Deadly violence, arson and widespread voter confusion marred Democratic Republic of Congo's second post-war election on Monday, raising concerns of a protracted dispute over the outcome.
Masked gunmen attacked a polling station in the southern mining province of Katanga before three of them were killed by security forces, and locals burnt down three polling stations in the neighbouring opposition heartland of West Kasai.
Many voters trekked between voting stations confused over where to cast their ballots, and scuffles broke out over shortages of voting materials and allegations of fraud.
I voted. I left at 7 in the morning. I have been to five schools, said Bercam Nzangi, a Kinshasa resident. I was able to do this but what about those mammas who can't read and write or don't have transport. This is organised chaos.
Election commission official Matthieu Mpita told reporters polling stations would remain open as long as it takes to complete voting, describing operations so far as satisfactory. Election workers began counting at some stations by nightfall.
Congo's election, pitting incumbent President Joseph Kabila against main challenger Etienne Tshisekedi and nine other rivals, is meant to gauge progress since a 1998-2003 war that killed more than five million people.
But concerns are mounting that a chaotic poll will pave the way for dispute between Kabila and Tshisekedi over the eventual results. A contested election in Ivory Coast, in West Africa, rekindled a civil war there earlier this year.
If such a standoff takes place, a lot will depend on what the other candidates (...) do and how Kabila's forces react to what could potentially be massive displays of support for the opposition in the capital, said J. Peter Pham, director of the U.S.-based Michael S. Ansari Africa Centre.
Kabila is seen as favourite in the poll after his government pushed through a law scrapping the need for a run-off if no candidate secures a majority in the first round, and the opposition failed to unite around a single candidate.
Provisional results are due December 6.
Police presence was heavy in the capital Kinshasa, where at least three people were killed in violence on Saturday, and there were numerous reports of shootings after nightfall.
Angry residents made a bonfire of ballot papers in one area of Kinshasa after an electoral commission official was accused of fraud, according to international observers.
A leader of the Carter Centre election observer mission, John Stremlau, said the organisation had flagged logistical problems ahead of the vote.
What we are seeing is the cost of that in a lot of voters who are frustrated and not getting to the polls in time and not being given clear instructions as to how the procedure will work, he told Reuters.
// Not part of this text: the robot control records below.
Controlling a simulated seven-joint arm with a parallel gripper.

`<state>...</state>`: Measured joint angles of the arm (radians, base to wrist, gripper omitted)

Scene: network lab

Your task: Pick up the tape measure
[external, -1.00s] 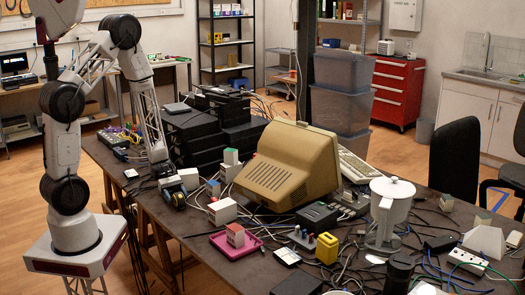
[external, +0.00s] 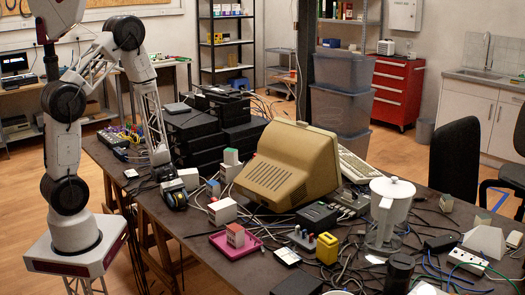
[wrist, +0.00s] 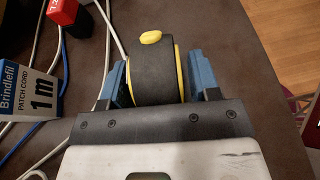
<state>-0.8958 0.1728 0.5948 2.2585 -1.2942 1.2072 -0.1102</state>
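The tape measure shows in the wrist view as a round black case with yellow edges and a yellow tab on top (wrist: 155,72). In the external view the tape measure (external: 178,202) is small and dark near the table's left front edge, partly covered by my gripper (external: 174,192). It appears to rest on the table; any small gap under it is hidden.
A blue and white patch cord box (wrist: 28,105) stands left of my gripper, with cables beside it. A red item (wrist: 62,10) lies at the wrist view's top. The table edge is close on the right. A pink tray (external: 222,245) holds a small box.

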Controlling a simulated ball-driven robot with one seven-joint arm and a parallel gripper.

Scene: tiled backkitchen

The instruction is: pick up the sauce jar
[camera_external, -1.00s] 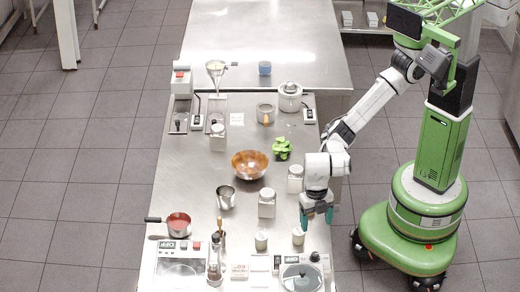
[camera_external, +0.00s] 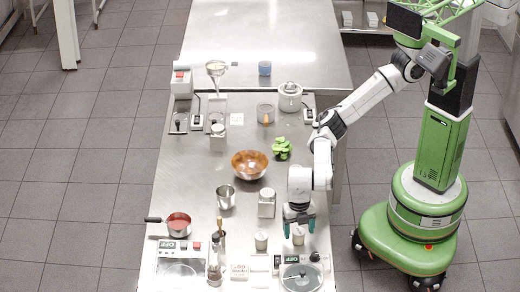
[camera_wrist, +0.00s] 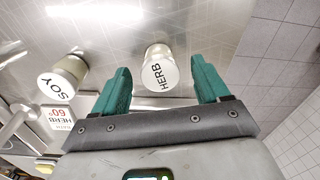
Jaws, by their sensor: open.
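Two small pale jars with white lids stand near the front of the steel counter. One is lettered HERB (camera_wrist: 160,74) and also shows in the external view (camera_external: 298,237). The other is lettered SOY (camera_wrist: 60,80), to its left, also in the external view (camera_external: 261,241). No lid reads "sauce", so I cannot tell which is the sauce jar. My gripper (camera_external: 298,224) points down over the HERB jar. In the wrist view my gripper (camera_wrist: 159,70) has its teal fingers spread, with the HERB lid between them in the picture. Contact is not visible.
A tall square jar (camera_external: 267,204) stands just behind and left of my gripper. A turntable-like device (camera_external: 301,278) sits in front of the HERB jar. The counter's right edge is close.

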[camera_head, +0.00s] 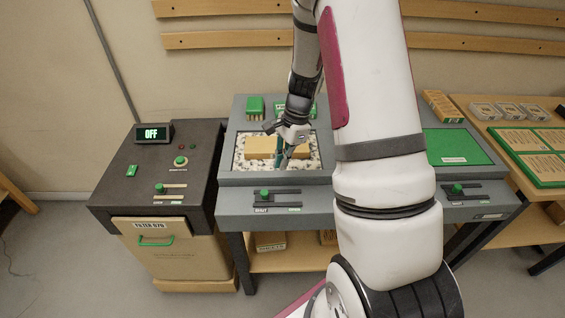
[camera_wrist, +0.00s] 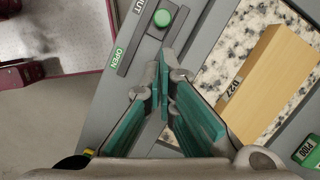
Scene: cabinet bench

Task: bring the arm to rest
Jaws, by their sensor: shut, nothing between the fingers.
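My gripper (camera_head: 284,160) hangs from my arm over the grey bench (camera_head: 225,185), at the front of a recess with a speckled floor. In the wrist view my gripper (camera_wrist: 163,90) has its green-padded fingers meeting at the tips, with nothing between them. A wooden block (camera_head: 262,143) lies in the recess beside and behind the fingers. My arm hides the middle of the bench.
A slider with a green knob (camera_wrist: 162,18) sits on the bench front below the gripper. A dark cabinet (camera_head: 125,185) with an "OFF" display (camera_head: 153,133) stands at left. A closed green lid (camera_head: 457,146) and a wooden table (camera_head: 490,118) with trays are at right.

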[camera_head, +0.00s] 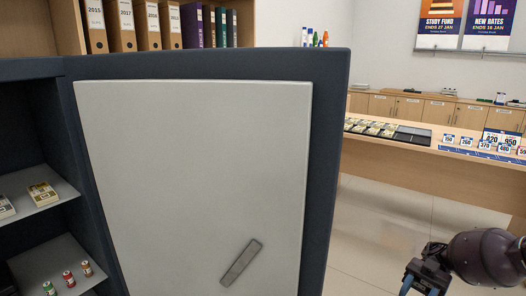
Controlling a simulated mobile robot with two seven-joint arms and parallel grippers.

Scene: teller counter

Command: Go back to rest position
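My right gripper (420,283) is at the lower right corner, over the floor and to the right of the safe door. It is dark with blue parts at its fingers. Its fingertips run to the bottom edge, so I cannot tell whether it is open or shut. Nothing shows in it. My left arm and gripper are not in view. The safe door (190,170) is a large grey panel with a dark frame and a slanted handle (241,263). It stands swung open beside the safe's dark interior.
Safe shelves (62,190) at left hold banknote bundles (42,193) and several small coloured rolls (68,279). Binders (150,25) stand behind. A wooden counter (400,156) at right carries a cash tray (410,135) and number cards (500,141). Bare floor (370,235) lies between door and counter.

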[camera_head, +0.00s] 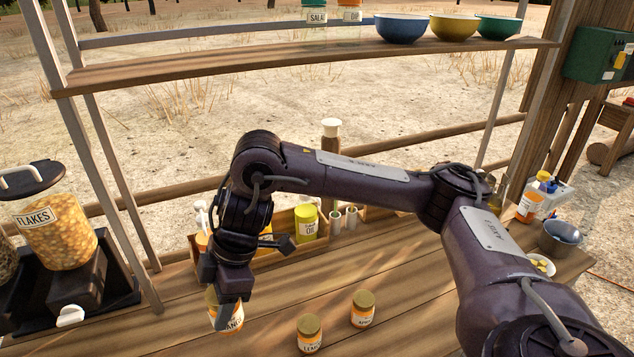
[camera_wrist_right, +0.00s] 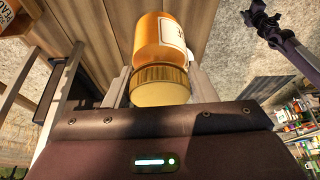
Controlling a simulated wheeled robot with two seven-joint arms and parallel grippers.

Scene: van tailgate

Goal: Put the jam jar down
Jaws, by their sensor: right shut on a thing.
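My right gripper (camera_head: 228,296) points down over the left front part of the wooden table. It is shut on an orange jam jar (camera_head: 226,317) whose label is partly covered; the readable letters end in "ANGE". In the right wrist view the held jar (camera_wrist_right: 161,42) shows its gold lid between the fingers, with the orange body beyond it. The jar looks upright and close to the table top; I cannot tell whether its base touches. My left gripper is not seen in the head view.
Two gold-lidded jars, one labelled lemon (camera_head: 310,334) and another jar (camera_head: 363,309), stand to the right of the held jar. A wooden caddy (camera_head: 275,262) with bottles is behind. A flakes dispenser (camera_head: 60,240) stands left. Bare table (camera_head: 270,300) lies between.

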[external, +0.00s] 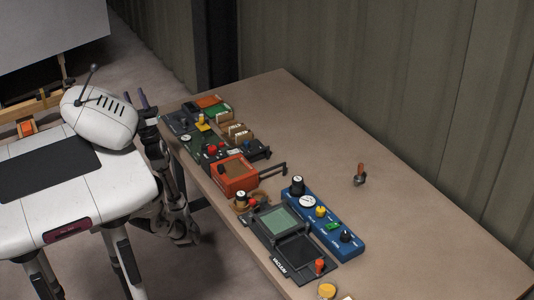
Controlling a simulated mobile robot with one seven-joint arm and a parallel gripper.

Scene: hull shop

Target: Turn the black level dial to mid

A spokesman for the European Union observer mission said some EU observers had been pulled back from parts of the country, including areas of Kinshasa, due to security concerns.
It's obviously a problem (that we're missing the count), but it's a choice between safety and observation, Renaud Dewit said, adding that the EU mission would decide whether it was safe to redeploy teams on Tuesday.
Earlier in the day, Congolese security forces detained a dozen suspects after masked gunmen using automatic weapons attacked a polling station in Katanga.
Three people were killed, seven were arrested and five handed themselves over after being surrounded by the army, Moise Katumbi, the governor of the local Katanga province told Reuters by telephone from the city.
Human Rights Watch researcher Ida Sawyer said two policemen may also have been killed in the same attack, though that could not be confirmed.
In West Kasai, locals burnt down three polling stations and police fired shots to disperse about 100 people who gathered outside the mayor's office in the town of Mbuji-Mayi complaining they did not know were to vote.
One female RENOSEC observer was seriously injured after being attacked by crowds fearing electoral fraud in nearby Kananga, Francois Badibanga, spokesman for the Congolese electoral monitoring organisation said.
Kabila came to power when his father Laurent was assassinated in 2001. Kabila then won the 2006 poll.
Addressing the nation on Sunday evening, Kabila warned against a return to widespread violence.
Our country has come a long way, from war and conflict of every type. We must take care not to go back to that, he said.